Marketplace Staff Feb 2, 2007

TESS VIGELAND: A couple of weeks ago we introduced a new regular segment on the program.
We’re following three investment clubs — in Seattle, San Jose and Fairfax, Virginia — as they figure out what to buy, sell and hold throughout the year.

Today, we’re visiting once again with the Seattle club.
Say hello to Meridian Pacific.
A group of guys who get together once a week,
this time at a coffee joint called Vivace.

The club has six members. Four of them showed up tonight:
Sumit Sen, Sandy Phadke, Nathan Buggia and Chen Lim.
Like the good computer science guys they are…
and yes, one of them works at Microsoft…
all four have laptops set up on the coffeehouse table to research all the stock charts and reports they can stand.

The club started out with everybody contributing to one investment account.
But Sandy told me they stopped doing that about a year ago.
The club’s now more about a sharing information.

PHADKE: All of us realized we were actually investing more on our own and using everybody else here just to get more diverse opinion. Because you know how you can be trading late at night you see a stock and you’re like man tomorrow it’s gonna go up

VIGELAND: No, actually I don’t know what that’s like . . . hahahahaha

PHADKE: So coming here gives us that extra time to bounce it off other people and it’s always interesting. They have additional perspective to add to it that you don’t get at 11:30 at night when you place that limit order.

Yeah, limit orders. For all their sophistication now… none of these guys really knew anything about investing when they started or joined the club.
Chen says he just funneled money into his 401k and hoped for the best.
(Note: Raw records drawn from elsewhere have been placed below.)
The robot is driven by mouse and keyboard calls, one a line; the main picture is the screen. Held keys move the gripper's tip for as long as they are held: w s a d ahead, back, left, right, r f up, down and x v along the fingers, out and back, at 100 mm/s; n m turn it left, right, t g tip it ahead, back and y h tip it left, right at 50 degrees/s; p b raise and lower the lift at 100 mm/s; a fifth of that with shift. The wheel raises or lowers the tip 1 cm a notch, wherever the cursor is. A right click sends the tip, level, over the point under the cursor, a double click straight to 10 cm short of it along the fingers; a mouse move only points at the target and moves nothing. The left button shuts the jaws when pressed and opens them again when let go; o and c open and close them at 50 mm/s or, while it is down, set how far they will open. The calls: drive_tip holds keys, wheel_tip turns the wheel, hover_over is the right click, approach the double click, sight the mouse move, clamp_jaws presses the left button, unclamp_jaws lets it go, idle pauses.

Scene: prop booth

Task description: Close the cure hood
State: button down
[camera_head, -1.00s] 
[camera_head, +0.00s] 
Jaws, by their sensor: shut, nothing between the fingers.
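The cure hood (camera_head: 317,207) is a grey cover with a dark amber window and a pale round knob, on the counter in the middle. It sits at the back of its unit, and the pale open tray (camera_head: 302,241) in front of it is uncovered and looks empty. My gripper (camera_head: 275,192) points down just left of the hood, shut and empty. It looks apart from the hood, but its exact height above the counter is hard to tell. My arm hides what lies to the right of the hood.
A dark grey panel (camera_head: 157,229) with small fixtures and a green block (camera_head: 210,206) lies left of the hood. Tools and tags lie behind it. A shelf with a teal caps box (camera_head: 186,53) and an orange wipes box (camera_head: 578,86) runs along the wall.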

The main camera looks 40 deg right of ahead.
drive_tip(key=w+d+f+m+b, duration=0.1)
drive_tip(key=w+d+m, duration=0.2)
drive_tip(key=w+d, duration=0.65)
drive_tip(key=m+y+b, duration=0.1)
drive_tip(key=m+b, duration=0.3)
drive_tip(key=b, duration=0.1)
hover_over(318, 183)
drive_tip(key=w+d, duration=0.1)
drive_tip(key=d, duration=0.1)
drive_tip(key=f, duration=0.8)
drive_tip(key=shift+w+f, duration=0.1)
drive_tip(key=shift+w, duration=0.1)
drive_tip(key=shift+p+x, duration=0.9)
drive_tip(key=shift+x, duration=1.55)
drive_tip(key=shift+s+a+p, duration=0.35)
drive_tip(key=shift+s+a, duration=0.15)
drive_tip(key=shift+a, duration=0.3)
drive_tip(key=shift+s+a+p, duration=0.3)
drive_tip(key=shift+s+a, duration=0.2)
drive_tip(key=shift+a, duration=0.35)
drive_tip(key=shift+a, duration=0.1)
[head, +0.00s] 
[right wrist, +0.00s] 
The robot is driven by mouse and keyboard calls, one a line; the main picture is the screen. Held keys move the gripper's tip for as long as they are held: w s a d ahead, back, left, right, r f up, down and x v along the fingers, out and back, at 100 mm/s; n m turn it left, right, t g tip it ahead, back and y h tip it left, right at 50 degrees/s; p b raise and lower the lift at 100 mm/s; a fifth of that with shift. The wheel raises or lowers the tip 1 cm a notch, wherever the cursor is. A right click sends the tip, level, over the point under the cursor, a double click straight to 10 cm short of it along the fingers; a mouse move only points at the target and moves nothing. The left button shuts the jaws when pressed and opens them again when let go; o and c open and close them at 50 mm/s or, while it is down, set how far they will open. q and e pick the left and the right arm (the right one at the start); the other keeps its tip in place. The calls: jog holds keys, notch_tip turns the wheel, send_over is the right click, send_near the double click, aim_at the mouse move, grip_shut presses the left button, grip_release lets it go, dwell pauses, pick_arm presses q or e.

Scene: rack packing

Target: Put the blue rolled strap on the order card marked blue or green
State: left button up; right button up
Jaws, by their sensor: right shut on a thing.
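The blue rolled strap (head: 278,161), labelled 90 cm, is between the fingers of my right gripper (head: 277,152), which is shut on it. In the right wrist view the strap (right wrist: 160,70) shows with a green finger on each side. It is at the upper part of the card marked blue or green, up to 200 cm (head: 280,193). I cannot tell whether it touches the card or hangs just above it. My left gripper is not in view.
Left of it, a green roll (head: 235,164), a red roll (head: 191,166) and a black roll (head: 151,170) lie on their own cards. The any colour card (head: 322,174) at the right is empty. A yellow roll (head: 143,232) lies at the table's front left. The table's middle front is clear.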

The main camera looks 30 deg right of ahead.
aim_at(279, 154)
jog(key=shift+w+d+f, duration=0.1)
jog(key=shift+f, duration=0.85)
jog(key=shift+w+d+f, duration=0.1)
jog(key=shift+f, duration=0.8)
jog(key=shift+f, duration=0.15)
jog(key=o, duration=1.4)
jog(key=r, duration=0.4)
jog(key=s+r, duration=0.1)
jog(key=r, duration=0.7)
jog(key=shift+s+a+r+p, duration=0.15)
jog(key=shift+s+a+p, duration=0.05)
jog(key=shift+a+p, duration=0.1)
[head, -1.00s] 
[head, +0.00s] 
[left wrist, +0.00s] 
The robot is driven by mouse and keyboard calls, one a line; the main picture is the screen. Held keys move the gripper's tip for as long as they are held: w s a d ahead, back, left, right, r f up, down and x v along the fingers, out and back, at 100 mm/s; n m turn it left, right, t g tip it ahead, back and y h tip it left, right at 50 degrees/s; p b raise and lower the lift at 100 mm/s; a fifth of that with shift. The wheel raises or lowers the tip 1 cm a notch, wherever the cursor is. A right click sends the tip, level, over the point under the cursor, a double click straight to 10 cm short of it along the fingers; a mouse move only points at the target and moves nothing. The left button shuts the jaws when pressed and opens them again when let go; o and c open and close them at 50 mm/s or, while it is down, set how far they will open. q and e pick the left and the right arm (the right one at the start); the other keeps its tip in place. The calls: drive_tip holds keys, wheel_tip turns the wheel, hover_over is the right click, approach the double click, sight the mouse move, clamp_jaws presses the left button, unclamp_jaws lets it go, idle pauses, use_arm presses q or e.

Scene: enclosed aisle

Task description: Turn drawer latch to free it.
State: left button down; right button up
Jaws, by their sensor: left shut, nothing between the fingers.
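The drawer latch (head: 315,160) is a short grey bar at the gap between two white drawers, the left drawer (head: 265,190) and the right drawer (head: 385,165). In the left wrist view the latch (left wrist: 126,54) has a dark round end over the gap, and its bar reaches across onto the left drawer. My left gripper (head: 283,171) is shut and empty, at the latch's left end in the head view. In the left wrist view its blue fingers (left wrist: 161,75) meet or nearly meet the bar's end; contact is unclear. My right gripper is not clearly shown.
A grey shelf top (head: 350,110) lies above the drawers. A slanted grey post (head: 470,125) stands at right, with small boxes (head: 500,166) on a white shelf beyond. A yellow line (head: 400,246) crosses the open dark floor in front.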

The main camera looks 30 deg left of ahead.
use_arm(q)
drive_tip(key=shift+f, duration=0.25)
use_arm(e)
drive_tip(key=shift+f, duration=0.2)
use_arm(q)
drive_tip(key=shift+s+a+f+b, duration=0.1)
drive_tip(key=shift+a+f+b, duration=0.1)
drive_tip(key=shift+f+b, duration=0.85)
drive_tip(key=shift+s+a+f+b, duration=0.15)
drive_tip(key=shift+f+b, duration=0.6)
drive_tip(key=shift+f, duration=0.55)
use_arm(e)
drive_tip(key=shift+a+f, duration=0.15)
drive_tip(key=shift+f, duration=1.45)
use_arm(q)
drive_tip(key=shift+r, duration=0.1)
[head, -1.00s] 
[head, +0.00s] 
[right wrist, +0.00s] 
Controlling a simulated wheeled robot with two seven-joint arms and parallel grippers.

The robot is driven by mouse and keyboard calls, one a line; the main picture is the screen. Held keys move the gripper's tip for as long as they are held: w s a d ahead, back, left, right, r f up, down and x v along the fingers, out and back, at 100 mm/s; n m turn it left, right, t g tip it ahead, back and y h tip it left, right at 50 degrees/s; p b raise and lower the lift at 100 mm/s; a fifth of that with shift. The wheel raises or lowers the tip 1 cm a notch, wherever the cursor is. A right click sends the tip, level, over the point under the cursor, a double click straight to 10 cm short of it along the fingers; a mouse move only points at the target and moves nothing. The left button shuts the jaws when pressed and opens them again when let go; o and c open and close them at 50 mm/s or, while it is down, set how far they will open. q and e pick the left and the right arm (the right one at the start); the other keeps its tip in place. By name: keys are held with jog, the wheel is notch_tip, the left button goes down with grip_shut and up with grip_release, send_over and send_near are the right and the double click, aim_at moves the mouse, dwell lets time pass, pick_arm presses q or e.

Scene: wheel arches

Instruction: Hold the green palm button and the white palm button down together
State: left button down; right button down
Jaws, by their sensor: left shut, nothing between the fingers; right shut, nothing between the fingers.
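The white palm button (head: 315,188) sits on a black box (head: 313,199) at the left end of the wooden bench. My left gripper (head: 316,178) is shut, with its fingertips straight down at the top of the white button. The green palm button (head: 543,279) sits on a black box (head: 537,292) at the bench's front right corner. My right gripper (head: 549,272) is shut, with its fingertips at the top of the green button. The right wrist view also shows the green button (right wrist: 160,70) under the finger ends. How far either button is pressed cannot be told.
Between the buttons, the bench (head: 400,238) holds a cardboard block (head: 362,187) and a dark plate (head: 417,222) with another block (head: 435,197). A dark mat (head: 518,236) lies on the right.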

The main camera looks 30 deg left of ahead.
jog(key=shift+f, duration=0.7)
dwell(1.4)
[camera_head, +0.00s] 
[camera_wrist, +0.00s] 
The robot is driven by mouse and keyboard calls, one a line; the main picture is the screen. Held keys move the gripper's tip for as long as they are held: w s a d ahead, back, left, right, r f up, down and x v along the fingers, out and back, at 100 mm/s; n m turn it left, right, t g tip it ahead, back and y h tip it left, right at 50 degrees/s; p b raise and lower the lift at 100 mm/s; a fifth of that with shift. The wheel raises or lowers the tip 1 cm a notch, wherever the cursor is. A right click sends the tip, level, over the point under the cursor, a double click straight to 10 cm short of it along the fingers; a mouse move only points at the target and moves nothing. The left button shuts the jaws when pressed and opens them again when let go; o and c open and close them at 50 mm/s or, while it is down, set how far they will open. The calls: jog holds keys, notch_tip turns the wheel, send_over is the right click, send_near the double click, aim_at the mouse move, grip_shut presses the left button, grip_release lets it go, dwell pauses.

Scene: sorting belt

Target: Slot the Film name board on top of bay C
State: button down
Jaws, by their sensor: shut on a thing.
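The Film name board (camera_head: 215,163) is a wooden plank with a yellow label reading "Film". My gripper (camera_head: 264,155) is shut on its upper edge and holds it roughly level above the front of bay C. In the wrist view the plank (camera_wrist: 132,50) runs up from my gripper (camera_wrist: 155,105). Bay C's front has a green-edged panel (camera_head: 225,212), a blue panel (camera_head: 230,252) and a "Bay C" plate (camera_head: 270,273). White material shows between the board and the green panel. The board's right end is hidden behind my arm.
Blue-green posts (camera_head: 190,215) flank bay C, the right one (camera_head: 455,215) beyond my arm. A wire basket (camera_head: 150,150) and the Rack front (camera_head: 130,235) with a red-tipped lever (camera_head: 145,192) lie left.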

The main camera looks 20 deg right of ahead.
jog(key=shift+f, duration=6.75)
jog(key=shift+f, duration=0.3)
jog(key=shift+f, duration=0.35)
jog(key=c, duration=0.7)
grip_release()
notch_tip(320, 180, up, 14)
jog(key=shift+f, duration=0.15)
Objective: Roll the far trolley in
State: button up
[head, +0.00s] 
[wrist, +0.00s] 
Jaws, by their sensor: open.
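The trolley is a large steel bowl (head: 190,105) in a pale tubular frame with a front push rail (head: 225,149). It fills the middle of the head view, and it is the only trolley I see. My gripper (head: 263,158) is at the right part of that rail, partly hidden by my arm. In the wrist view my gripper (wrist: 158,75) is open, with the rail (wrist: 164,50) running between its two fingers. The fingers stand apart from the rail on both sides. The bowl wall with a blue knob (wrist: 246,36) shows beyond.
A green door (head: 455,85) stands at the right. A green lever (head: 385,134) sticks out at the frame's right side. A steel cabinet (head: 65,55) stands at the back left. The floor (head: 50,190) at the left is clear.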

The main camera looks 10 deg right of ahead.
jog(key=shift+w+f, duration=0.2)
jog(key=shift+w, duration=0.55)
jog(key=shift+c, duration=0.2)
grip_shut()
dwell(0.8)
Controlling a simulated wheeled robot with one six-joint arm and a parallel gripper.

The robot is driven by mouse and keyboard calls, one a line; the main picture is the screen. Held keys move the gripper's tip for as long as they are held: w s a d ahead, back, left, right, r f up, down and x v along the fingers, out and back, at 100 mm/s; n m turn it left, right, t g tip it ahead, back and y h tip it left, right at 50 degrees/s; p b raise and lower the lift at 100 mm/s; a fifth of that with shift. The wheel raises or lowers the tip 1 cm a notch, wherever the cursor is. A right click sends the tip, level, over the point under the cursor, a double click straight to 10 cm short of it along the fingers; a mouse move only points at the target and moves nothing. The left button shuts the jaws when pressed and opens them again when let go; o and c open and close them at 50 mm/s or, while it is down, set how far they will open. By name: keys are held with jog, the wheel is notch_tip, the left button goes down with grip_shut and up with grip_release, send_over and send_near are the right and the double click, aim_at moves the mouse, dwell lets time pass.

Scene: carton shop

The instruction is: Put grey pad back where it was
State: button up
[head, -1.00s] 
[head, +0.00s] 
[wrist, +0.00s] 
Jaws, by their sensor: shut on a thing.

LIM: just terrified of the market. When looked at 401k financial report, didn’t know what the numbers meant. Today can read a 10Q qaurterly report and make sense of it.

VIGELAND: And is that because of what you’ve learned here at the club? Because so many people would have the same reaction that the have no idea how to read any of the quarterly or annual reports that come out from most companies.

LIM: No, that’s totally true absolutely. I think it’s just having a group of people who are kind of like-minded and you know looking over the same data together. That helped me a tremendous amount.

VIGELAND: So Nathan, did you come into this knowing what a 10k was?

BUGGIA: 10 what now? Hahahah I guess when we first started to do an analysis of a company I think my first one took 6-8 hours. Within a month or two it got down to 1-2 hours.

And it’s obviously helped all of them, because they’ve made a lot of good picks.
Admittedly some bad ones, too. But Sumit shared one success story that shows the importance of knowing how to evaluate a company’s worth.

SEN: One of the ones that we identified early on was a company called Infosys out of India. We went through the balance sheet first and they had a lot of cash on hand and no debt. And I remember it was like a five billion dollar company at the time. And everyone sort of agreed that if we had the capital in 3-5 years to pay $8 billion for it.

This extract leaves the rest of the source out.